前回のおさらいです。
日本では戦後、「人間には無限の可能性がある」と信じられるようになった。それと同時に、人間はなにをするかわからない不気味な存在になった――このことは、私がどうこう言うよりも、手塚治虫の作品をご覧になるほうが早いかもしれません。無限の可能性と不気味さが、一枚のコインの裏表のように描かれている作品が多数あります。『どろろ』しかり、『火の鳥』しかり。
近世からおおよそ戦前まで、遊女や芸者は、彼女たちを買う側にとっては、エロゲーの攻略対象キャラのようなものでした。エロゲーのキャラが作品に縫いとめられているように、遊女や芸者は、その身分に縫いとめられていました。彼女たちには無限の可能性などなく、不気味さもない、と感じられていました。
不気味な存在としての人間を愛する、という行為は、とりあえず、可能だとしましょう。
不気味なものを愛する、というのは珍しい行為ではありません。たとえば、未来です。人間、生きていれば明日なにが起こるかわかりません。明日とは、馴染むことも飼いならすこともできない、なにが起こるかわからない不気味な存在です。それでも、ほとんどの人は、生きてその明日を迎えたいものだと思っています。
また、好奇心というのも、不気味なものを愛することに含まれるでしょう。天文学が進むにつれて、星々の世界はますます想像を絶する不気味なところになってきましたが、だからといって、星々の世界を愛する人がいなくなったようには見えません。それどころか、ブラックホールや超新星爆発やビッグバンの話は大いに喜ばれているように見えます。
不気味なものを愛することはできます。が、思い入れること、愛着を抱くことは、はたして、可能でしょうか。
現実の人間行動としては、順序は逆かもしれない、とも思います。
現実の人間は先にまず、なにかに愛着を抱く。すると、その対象の不気味さを認識できなくなる――これが実際に起こることの順序であって、不気味だからといって愛着を抱けないわけではないのかもしれません。
たとえば戦前の日本社会は、現在の目で見ると、相当に不気味な代物です。よく言われるとおり、現在の北朝鮮に近いものです。ところが、戦前の日本社会に愛着を抱き、しかも現在の北朝鮮には親しみを覚えるどころか不気味な怪物とみなす、という現象はよく見かけるところです。不気味さが愛着を阻むのではなく、愛着ゆえに不気味さが認識できなくなるのだとすると、うまく説明がつきます。
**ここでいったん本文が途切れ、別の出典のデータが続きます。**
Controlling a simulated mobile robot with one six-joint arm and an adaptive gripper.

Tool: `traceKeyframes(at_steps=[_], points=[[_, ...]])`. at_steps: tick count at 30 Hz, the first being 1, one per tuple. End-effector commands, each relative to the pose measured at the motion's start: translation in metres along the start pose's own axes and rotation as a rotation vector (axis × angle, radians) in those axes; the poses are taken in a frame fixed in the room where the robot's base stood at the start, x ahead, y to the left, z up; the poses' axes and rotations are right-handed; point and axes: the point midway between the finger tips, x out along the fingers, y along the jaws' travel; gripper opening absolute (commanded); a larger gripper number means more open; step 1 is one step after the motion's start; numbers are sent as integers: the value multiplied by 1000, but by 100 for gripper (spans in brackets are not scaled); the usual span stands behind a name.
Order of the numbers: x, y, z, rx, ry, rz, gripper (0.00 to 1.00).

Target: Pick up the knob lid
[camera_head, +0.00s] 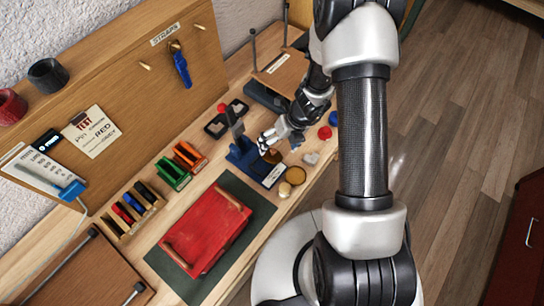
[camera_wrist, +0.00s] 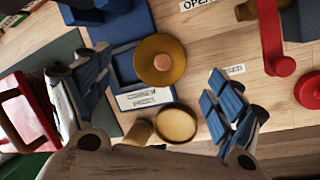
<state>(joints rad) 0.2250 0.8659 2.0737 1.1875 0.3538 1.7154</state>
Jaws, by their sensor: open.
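The knob lid is a round brass disc with a small pinkish knob at its centre. In the wrist view the knob lid (camera_wrist: 147,73) overlaps the edge of a blue holder (camera_wrist: 124,66) with a white label. In the head view the lid (camera_head: 273,157) is small and partly hidden beside my gripper (camera_head: 268,142). In the wrist view my gripper (camera_wrist: 158,92) is open, with one blue-padded finger on each side of the lid. Nothing is between the pads that I can see to be held.
A shallow brass dish (camera_wrist: 176,124) sits close to the lid. A red lever (camera_wrist: 271,35) and red round piece (camera_wrist: 309,91) lie right of it. In the head view, a red box (camera_head: 207,229) stands on a dark mat (camera_head: 256,219), left of the holder.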

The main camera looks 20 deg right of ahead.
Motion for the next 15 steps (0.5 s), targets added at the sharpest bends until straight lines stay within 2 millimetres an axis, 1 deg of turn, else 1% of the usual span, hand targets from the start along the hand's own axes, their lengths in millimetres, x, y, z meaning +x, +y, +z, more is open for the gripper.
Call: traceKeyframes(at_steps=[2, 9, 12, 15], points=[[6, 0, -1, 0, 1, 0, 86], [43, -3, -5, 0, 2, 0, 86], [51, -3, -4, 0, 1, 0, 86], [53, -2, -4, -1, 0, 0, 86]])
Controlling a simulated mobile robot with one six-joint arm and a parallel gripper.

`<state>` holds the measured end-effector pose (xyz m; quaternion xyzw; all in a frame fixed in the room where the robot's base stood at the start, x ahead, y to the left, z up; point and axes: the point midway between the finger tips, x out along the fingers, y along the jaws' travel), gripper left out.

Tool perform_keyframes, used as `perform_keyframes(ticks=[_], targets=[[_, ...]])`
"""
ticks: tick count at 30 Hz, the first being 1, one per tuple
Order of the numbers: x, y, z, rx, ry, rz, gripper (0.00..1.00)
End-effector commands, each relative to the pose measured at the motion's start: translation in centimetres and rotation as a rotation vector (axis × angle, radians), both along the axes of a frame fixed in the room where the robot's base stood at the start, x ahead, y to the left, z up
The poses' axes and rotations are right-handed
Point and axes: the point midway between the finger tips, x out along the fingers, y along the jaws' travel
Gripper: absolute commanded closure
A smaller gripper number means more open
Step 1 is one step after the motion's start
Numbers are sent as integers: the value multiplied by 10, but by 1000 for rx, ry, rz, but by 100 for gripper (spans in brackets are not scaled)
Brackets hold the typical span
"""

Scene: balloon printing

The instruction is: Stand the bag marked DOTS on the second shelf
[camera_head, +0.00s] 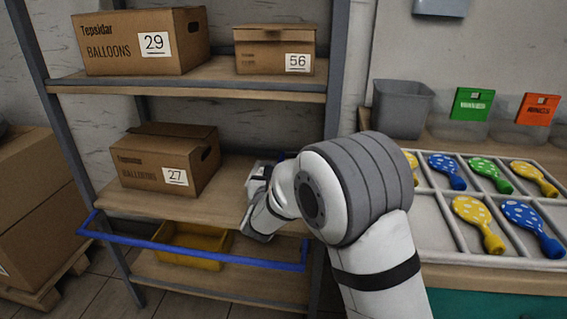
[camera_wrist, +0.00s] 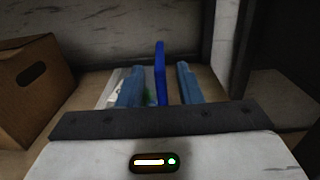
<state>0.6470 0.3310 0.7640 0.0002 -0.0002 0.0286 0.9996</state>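My gripper (camera_wrist: 159,85) is over the right end of the second shelf (camera_head: 215,199), the board that also holds the box marked 27. In the wrist view its two blue fingers stand apart on either side of an upright, thin blue card (camera_wrist: 160,72), seen edge-on. A gap shows between the card and the right finger. The card looks like the header of a bag standing on the shelf; no DOTS marking is readable. A pale, greenish patch lies beside the left finger. In the head view my arm hides most of the gripper and bag.
The box marked 27 (camera_head: 168,160) stands left on the same shelf; boxes marked 29 (camera_head: 145,42) and 56 (camera_head: 274,50) are above. A blue bar (camera_head: 200,257) crosses the lower front above a yellow bin (camera_head: 195,245).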

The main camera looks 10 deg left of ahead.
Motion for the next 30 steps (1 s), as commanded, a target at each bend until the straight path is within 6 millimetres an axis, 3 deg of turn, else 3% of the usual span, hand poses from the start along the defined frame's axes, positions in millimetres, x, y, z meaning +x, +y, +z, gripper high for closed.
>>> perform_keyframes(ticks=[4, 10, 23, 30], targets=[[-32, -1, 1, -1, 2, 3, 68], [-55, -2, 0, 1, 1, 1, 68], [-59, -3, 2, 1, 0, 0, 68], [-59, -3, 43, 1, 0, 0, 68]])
とはいえ話は、現実の人間行動ではなくフィクションの人間観のことなので、不気味さが愛着を阻むのだと、とりあえずは、しておきます。
人間を愛することはできても、思い入れること、愛着を抱くことはできない――そんな世界では、フェティシズムは必然的に発生するでしょう。もし愛着を抱かずに生きることがたやすいのなら、「煩悩」という言葉もなく、「断捨離」ブームもないはずです。
手塚が描いたフェティシズムは、こうした文脈のなかで理解すべきです。
そもそもの問題に戻りましょう。
正面切った「恋愛」とフェティシズムの相性が悪いのはなぜか。
「シリアスな恋愛物は、一種の聖杯探索物語」と第4回に書きました。聖杯はすべての問題を解決しなければなりません。推理小説の謎解きのようなものです。もし謎の一部が謎のまま終わったら、前衛的な作品として理解されるでしょう。不気味な存在としての恋人を抱きしめたとき、そこから取り残される問題は、あってはならないのです。フェティシズムはまさに、あってはならない問題です。
もちろん、推理小説が現実の事件とは異なるように、フィクションの登場人物は現実の人間とは異なります。だから問題は、それが美しいかどうか、です。
個々の作品は、美しくあることができるでしょう。しかしそれが、個々の作品を超えて、ジャンル全体の規範となったとき、「わかる」の世界が始まります。
第9回に掲げた、アン・ブーリンの肖像画をもう一度ご覧ください。これが「わかる」の世界です。なにが「わかる」べきなのかが共有されていれば、この絵が下手でも手抜きでもなんでもない、立派な絵に見えるのです。
現在の百合が直面すべき難題、それは、「わかる」の世界です。
……と書いてはみたものの、私の思うところがうまく伝わっているとは思いません。よくわからない、というかたが大半ではないでしょうか。
この問題にはこれからも、何度も立ち戻ることになるでしょう。このコラムは伊達に百回も続くわけではありません。